“Read The Pipe.”
I don't remember what I was doing the
other day (not uncommon) but “Read The Pipe.” was my
response to it.
The Pipe is Chapter XXX from
Herman Melville's Moby Dick. It took me a few days to get
around to pulling out my copy of Moby Dick and re-reading that
section. But the need to do so was never out of my mind that entire
time.
I was surprised to find it located in
the first quarter of the book as I think of the last quarter as
holding all the best parts of the story. It is a short section of
about 275 words. I'll quote part of it here to help pad out my word
count.
“Some moments passed, during
which the thick vapor came from his mouth in quick and constant
puffs, which blew back again into his face. "How now," he
soliloquized at last, withdrawing the tube, "this smoking no
longer soothes. Oh, my pipe! hard must it go with me if thy charm be
gone! Here have I been unconsciously toiling, not pleasuring- aye,
and ignorantly smoking to windward all the while; to windward, and
with such nervous whiffs, as if, like the dying whale, my final jets
were the strongest and fullest of trouble.

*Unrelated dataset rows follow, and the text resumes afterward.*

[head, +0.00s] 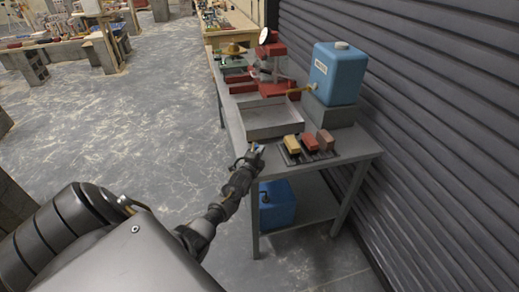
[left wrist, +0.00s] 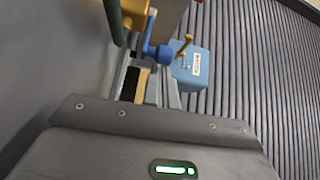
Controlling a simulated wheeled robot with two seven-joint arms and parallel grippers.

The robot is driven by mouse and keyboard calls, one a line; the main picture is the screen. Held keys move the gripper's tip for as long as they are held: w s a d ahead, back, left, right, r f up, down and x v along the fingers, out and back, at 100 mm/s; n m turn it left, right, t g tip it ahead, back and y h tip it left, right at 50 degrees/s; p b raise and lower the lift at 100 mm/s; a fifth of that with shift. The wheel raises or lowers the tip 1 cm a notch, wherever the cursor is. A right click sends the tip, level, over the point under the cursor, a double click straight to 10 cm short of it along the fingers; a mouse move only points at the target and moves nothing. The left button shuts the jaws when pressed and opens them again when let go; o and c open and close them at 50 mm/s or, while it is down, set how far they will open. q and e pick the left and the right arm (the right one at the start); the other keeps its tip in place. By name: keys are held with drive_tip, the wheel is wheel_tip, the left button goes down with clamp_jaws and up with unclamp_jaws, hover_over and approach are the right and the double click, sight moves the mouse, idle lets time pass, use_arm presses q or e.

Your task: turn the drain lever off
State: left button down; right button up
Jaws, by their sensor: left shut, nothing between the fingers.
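The grey metal tray (head: 277,119) stands on the bench. A small blue lever (head: 261,148) shows at its front left corner, partly hidden by my left gripper (head: 256,153). In the left wrist view the blue lever (left wrist: 160,53) shows larger, close to the finger parts at the top. My left gripper is shut and empty, right at the lever; I cannot tell whether it touches it. My right gripper is not in view.
Coloured blocks (head: 309,143) lie on a dark rack to the right. A red stand (head: 272,60) is farther back. A blue container (head: 277,203) sits on the lower shelf. A ribbed shutter (head: 430,120) closes the right side.

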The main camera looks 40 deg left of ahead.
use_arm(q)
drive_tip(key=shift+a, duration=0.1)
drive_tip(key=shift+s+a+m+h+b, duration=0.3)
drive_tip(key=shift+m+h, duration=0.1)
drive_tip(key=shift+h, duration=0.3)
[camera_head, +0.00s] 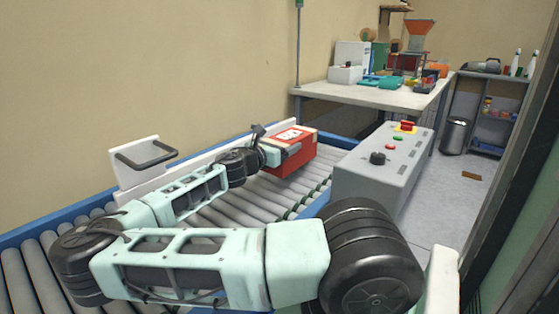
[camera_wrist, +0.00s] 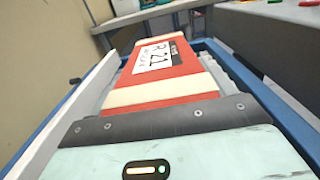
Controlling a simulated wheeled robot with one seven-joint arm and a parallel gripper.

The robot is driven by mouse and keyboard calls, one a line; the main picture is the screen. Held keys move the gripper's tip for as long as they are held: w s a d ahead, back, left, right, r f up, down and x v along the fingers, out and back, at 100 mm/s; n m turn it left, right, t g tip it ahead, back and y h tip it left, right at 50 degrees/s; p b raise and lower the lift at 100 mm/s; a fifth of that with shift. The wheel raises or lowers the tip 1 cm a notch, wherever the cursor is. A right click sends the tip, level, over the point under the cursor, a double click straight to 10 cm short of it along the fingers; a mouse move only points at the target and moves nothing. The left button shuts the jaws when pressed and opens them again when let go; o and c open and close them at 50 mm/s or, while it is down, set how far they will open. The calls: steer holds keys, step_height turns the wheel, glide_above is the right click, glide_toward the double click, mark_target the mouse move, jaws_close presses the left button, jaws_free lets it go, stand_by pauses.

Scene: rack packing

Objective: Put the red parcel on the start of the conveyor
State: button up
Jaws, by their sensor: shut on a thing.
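The red parcel (camera_head: 291,152) has a white label on top and is at the far end of my arm in the head view, over the conveyor rollers. In the wrist view the red parcel (camera_wrist: 180,77) shows cream bands and a label reading R 21. My gripper (camera_head: 279,150) is shut on the near end of the parcel; its fingertips are mostly hidden. The conveyor (camera_head: 231,207) has grey rollers and blue side rails. I cannot tell whether the parcel's underside touches the rollers.
A grey control box (camera_head: 385,170) with a red button stands right of the conveyor. A white guide wall (camera_head: 220,153) runs along the left side. A white table (camera_head: 375,96) with several items stands beyond the conveyor. Open floor lies to the right.

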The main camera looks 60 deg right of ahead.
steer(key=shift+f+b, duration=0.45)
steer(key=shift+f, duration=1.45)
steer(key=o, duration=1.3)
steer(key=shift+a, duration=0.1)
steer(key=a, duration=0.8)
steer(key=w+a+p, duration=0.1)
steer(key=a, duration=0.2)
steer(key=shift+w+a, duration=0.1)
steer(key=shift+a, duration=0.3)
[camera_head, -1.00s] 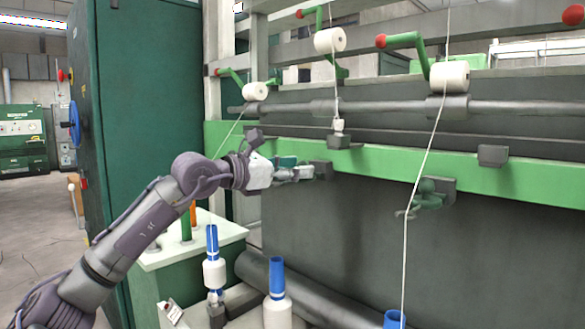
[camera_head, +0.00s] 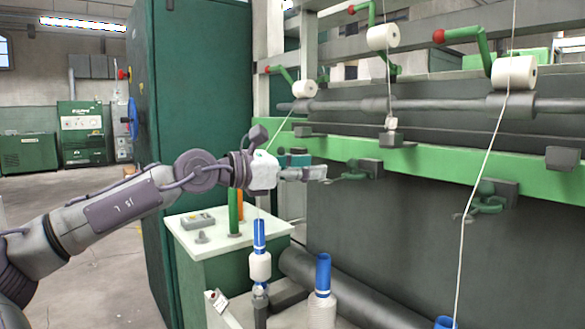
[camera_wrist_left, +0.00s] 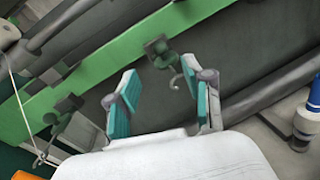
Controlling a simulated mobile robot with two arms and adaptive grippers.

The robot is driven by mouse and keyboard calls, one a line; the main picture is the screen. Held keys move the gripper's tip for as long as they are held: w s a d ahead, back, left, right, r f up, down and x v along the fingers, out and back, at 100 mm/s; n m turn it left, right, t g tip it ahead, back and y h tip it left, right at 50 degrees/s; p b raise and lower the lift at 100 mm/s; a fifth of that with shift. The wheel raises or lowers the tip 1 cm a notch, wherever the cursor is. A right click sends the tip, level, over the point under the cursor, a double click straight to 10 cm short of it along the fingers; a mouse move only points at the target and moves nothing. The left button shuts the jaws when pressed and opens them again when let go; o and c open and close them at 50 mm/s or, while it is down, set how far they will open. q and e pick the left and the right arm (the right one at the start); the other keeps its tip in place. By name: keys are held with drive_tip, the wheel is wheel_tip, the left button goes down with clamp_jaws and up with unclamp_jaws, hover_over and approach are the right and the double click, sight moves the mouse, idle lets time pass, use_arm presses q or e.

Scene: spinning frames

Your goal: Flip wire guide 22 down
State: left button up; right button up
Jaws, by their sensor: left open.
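My left gripper (camera_head: 318,173) reaches in from the left along the green rail and is open and empty. A dark green wire guide (camera_head: 350,174) on a grey block (camera_head: 371,167) lies just right of its fingertips, with a small gap. In the left wrist view the open fingers (camera_wrist_left: 163,98) have teal pads, and this guide (camera_wrist_left: 160,52) with its curved hook shows just beyond and between the tips. No number is readable on either guide.
The green rail (camera_head: 430,163) runs across the machine, with bobbins (camera_head: 383,38) above. Blue-topped spindles (camera_head: 323,275) stand below. A green cabinet (camera_head: 205,150) stands behind my left arm. White threads run down, one near the right guide.

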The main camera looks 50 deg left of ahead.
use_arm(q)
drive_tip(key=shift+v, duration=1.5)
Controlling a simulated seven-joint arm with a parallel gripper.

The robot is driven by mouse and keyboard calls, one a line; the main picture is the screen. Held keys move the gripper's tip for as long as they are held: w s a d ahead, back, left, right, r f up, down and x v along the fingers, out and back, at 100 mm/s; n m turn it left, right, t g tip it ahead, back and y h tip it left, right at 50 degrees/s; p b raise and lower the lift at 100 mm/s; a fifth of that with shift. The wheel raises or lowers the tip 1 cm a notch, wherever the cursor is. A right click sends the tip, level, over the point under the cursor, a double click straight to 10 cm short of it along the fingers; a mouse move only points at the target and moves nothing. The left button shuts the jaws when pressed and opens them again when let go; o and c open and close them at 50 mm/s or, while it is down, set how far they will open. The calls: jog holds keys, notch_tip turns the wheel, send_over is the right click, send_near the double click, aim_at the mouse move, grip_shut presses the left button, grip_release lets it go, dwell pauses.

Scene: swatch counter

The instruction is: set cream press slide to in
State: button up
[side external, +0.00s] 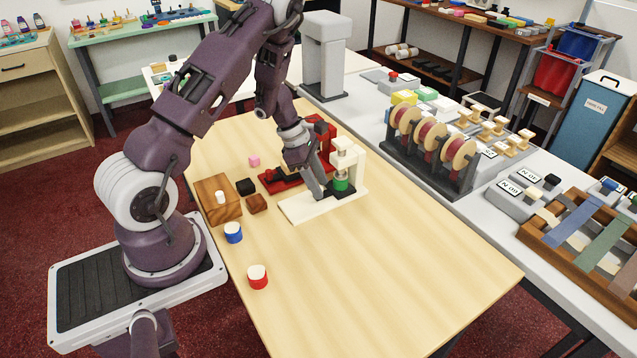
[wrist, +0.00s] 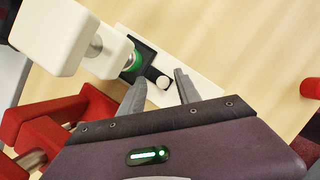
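The cream press (side external: 350,158) stands on the table, with its long pale base (side external: 298,208) reaching toward the front left. Its dark slide (wrist: 151,73) carries a small cream knob (wrist: 162,83). A green round piece (side external: 341,185) sits at the slide's inner end, under or close to the ram; it also shows in the wrist view (wrist: 134,62). My gripper (side external: 322,194) is low over the base. In the wrist view my gripper (wrist: 160,84) is open, its fingers on either side of the knob with visible gaps. Contact with the base cannot be told.
A red press (side external: 283,180) stands close behind the cream one. The front right of the table is clear.

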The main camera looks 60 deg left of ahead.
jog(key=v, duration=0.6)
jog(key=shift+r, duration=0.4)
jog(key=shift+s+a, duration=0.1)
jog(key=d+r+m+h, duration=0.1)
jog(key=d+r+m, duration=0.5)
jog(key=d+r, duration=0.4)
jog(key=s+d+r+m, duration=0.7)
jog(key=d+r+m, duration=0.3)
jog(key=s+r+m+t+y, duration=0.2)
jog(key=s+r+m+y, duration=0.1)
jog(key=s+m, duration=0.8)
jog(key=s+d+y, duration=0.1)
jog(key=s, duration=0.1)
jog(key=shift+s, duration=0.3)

What business have I with
this pipe? This thing that is meant for sereneness, to send up mild
white vapors among mild white hairs, not among torn iron-grey locks
like mine. I'll smoke no more-"
He tossed the still lighted pipe
into the sea. The fire hissed in the waves; the same instant the ship
shot by the bubble the sinking pipe made. With slouched hat, Ahab
lurchingly paced the planks.”
Ahab had sought and received solace
from his pipe for probably his entire life. Now he discovered it had
merely become a habit, not a movement of his own volition. Only
conscience Ahab decides what Ahab does. He does not admit to or
submit to any other orders.
I doubt that anything as powerful as
that was going through my mind when the need to re-read The Pipe
jumped into my head. If anything I was probably wishing I had
something to smoke. But I did find it interesting that the need
didn't go away until the deed was done.